# Task directions:
Write out all of the records precisely. Skip anything that is a picture.

# Information supplied:
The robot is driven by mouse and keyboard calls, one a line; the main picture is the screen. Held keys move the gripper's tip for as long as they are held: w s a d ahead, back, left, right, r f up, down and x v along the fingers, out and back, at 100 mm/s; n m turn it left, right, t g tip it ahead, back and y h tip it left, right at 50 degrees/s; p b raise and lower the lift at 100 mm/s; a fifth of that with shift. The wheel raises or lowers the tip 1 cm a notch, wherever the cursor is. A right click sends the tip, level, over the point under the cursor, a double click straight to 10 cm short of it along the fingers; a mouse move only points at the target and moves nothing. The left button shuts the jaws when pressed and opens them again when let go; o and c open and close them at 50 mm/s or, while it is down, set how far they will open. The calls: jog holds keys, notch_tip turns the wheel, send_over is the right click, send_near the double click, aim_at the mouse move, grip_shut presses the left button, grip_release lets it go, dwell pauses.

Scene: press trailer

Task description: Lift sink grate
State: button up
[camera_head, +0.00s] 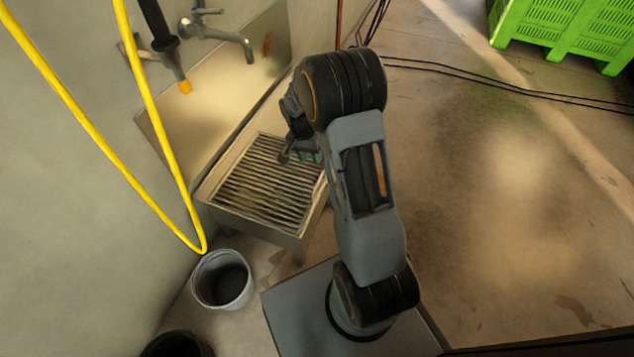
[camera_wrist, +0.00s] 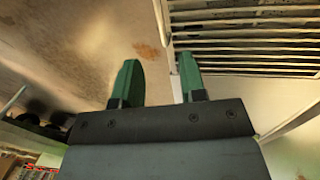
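The sink grate (camera_head: 262,187) is a metal rack of parallel bars lying flat on top of the sink (camera_head: 292,238). The arm hides part of its right side. My gripper (camera_head: 308,156) is near the grate's right side, partly hidden behind my arm. In the wrist view the grate (camera_wrist: 246,40) fills the upper right. There my gripper (camera_wrist: 158,75) has its two green fingers apart with nothing between them. The right finger overlaps the grate's near corner, and the left finger shows against the floor. I cannot tell whether either touches.
A tap (camera_head: 222,32) and backsplash (camera_head: 205,95) stand behind the sink. A yellow hose (camera_head: 160,130) hangs at the left. A white bucket (camera_head: 222,281) stands on the floor in front of the sink. A green crate (camera_head: 560,28) is at the upper right. The floor at right is largely clear.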

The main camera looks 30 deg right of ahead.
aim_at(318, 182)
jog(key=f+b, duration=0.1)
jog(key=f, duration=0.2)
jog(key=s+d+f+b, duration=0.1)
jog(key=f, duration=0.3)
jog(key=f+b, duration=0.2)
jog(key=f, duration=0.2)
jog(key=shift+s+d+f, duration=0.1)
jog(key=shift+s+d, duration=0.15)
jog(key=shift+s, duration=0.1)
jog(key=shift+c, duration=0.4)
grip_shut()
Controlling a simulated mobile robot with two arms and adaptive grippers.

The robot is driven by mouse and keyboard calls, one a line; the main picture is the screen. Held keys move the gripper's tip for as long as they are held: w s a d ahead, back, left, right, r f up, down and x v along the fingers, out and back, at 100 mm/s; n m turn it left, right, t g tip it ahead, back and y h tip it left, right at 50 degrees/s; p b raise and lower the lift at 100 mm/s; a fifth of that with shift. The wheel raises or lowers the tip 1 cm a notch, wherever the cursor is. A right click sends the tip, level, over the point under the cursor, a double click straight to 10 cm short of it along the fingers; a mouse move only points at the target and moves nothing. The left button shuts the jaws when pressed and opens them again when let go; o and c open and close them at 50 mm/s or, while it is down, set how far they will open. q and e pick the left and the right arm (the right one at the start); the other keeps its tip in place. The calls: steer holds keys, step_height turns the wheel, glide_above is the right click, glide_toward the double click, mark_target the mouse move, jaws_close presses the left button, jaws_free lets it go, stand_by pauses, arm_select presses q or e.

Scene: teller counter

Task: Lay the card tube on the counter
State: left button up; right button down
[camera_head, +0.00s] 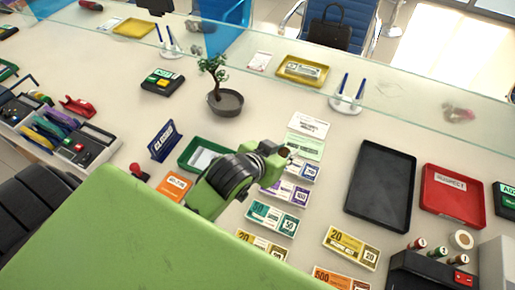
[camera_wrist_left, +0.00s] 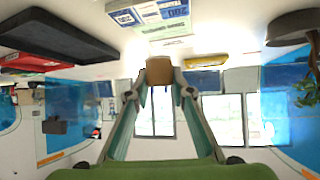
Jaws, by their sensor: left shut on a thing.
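My left gripper (camera_head: 273,157) reaches over the middle of the counter (camera_head: 290,97) in the head view. It is shut on the card tube (camera_head: 287,152), a small brown cylinder showing just past the fingertips. In the left wrist view the tube (camera_wrist_left: 160,70) sits between the two fingertips (camera_wrist_left: 160,90). The tube appears to be held above the counter, though the exact gap is hard to tell. Much of the tube is hidden by the fingers in the head view. My right gripper is not in view.
Banknote bundles (camera_head: 273,217) and papers (camera_head: 308,126) lie below and beside the gripper. A black tray (camera_head: 381,190) and red tray (camera_head: 453,192) are to the right. A potted bonsai (camera_head: 226,103), green tray (camera_head: 187,155) and glass screen (camera_head: 400,95) are nearby. Bare counter lies right of the bonsai.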

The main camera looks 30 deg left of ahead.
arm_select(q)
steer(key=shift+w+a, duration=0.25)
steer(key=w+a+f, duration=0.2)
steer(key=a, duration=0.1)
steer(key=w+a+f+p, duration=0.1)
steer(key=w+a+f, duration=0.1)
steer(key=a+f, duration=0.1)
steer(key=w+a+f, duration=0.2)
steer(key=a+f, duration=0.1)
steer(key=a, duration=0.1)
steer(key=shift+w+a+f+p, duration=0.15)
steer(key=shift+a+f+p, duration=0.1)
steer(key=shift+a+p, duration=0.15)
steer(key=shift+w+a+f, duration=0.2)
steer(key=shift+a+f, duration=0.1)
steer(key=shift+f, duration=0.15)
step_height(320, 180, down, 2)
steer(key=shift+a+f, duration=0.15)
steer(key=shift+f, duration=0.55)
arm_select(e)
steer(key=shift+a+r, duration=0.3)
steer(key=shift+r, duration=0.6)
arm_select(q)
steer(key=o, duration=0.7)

# The result:
The robot is driven by mouse and keyboard calls, one a line; the main picture is the screen. Held keys move the gripper's tip for as long as they are held: w s a d ahead, back, left, right, r f up, down and x v along the fingers, out and back, at 100 mm/s; n m turn it left, right, t g tip it ahead, back and y h tip it left, right at 50 degrees/s; p b raise and lower the lift at 100 mm/s; a fifth of that with shift. The wheel raises or lowers the tip 1 cm a notch, wherever the cursor is. A right click sends the tip, level, over the point under the cursor, a double click straight to 10 cm short of it along the fingers; a mouse move only points at the target and moves nothing. The left button shuts the jaws when pressed and opens them again when let go; o and c open and close them at 50 mm/s or, while it is down, set how far they will open. The calls: jog holds keys, notch_tip turns the wheel, send_over is the right click, send_near the double click, aim_at the mouse move, grip_shut presses the left button, grip_release lets it go, dwell pauses.

Scene: press trailer

Task description: Lift sink grate
State: button up
[camera_head, +0.00s] 
[camera_wrist, +0.00s] 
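The sink grate (camera_head: 262,187) is a metal rack of parallel bars lying flat on top of the sink (camera_head: 292,238). The arm hides part of its right side. My gripper (camera_head: 308,156) is near the grate's right side, partly hidden behind my arm. In the wrist view the grate (camera_wrist: 246,40) fills the upper right. There my gripper (camera_wrist: 158,75) has its two green fingers apart with nothing between them. The right finger overlaps the grate's near corner, and the left finger shows against the floor. I cannot tell whether either touches.
A tap (camera_head: 222,32) and backsplash (camera_head: 205,95) stand behind the sink. A yellow hose (camera_head: 160,130) hangs at the left. A white bucket (camera_head: 222,281) stands on the floor in front of the sink. A green crate (camera_head: 560,28) is at the upper right. The floor at right is largely clear.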

The main camera looks 30 deg right of ahead.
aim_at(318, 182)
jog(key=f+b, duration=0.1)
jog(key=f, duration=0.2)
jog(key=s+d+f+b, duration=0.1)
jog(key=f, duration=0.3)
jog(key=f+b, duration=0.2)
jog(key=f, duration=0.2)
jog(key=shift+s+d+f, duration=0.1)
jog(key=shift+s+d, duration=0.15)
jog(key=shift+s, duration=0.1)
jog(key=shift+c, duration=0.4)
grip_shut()
Controlling a simulated mobile robot with two arms and adaptive grippers.

The robot is driven by mouse and keyboard calls, one a line; the main picture is the screen. Held keys move the gripper's tip for as long as they are held: w s a d ahead, back, left, right, r f up, down and x v along the fingers, out and back, at 100 mm/s; n m turn it left, right, t g tip it ahead, back and y h tip it left, right at 50 degrees/s; p b raise and lower the lift at 100 mm/s; a fifth of that with shift. The wheel raises or lowers the tip 1 cm a notch, wherever the cursor is. A right click sends the tip, level, over the point under the cursor, a double click straight to 10 cm short of it along the fingers; a mouse move only points at the target and moves nothing. The left button shuts the jaws when pressed and opens them again when let go; o and c open and close them at 50 mm/s or, while it is down, set how far they will open. q and e pick the left and the right arm (the right one at the start); the other keeps its tip in place. The calls: steer holds keys, step_height turns the wheel, glide_above is the right click, glide_toward the double click, mark_target the mouse move, jaws_close presses the left button, jaws_free lets it go, stand_by pauses, arm_select presses q or e.

Scene: teller counter

Task: Lay the card tube on the counter
State: left button up; right button down
[camera_head, +0.00s] 
[camera_wrist_left, +0.00s] 
Jaws, by their sensor: left shut on a thing.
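My left gripper (camera_head: 273,157) reaches over the middle of the counter (camera_head: 290,97) in the head view. It is shut on the card tube (camera_head: 287,152), a small brown cylinder showing just past the fingertips. In the left wrist view the tube (camera_wrist_left: 160,70) sits between the two fingertips (camera_wrist_left: 160,90). The tube appears to be held above the counter, though the exact gap is hard to tell. Much of the tube is hidden by the fingers in the head view. My right gripper is not in view.
Banknote bundles (camera_head: 273,217) and papers (camera_head: 308,126) lie below and beside the gripper. A black tray (camera_head: 381,190) and red tray (camera_head: 453,192) are to the right. A potted bonsai (camera_head: 226,103), green tray (camera_head: 187,155) and glass screen (camera_head: 400,95) are nearby. Bare counter lies right of the bonsai.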

The main camera looks 30 deg left of ahead.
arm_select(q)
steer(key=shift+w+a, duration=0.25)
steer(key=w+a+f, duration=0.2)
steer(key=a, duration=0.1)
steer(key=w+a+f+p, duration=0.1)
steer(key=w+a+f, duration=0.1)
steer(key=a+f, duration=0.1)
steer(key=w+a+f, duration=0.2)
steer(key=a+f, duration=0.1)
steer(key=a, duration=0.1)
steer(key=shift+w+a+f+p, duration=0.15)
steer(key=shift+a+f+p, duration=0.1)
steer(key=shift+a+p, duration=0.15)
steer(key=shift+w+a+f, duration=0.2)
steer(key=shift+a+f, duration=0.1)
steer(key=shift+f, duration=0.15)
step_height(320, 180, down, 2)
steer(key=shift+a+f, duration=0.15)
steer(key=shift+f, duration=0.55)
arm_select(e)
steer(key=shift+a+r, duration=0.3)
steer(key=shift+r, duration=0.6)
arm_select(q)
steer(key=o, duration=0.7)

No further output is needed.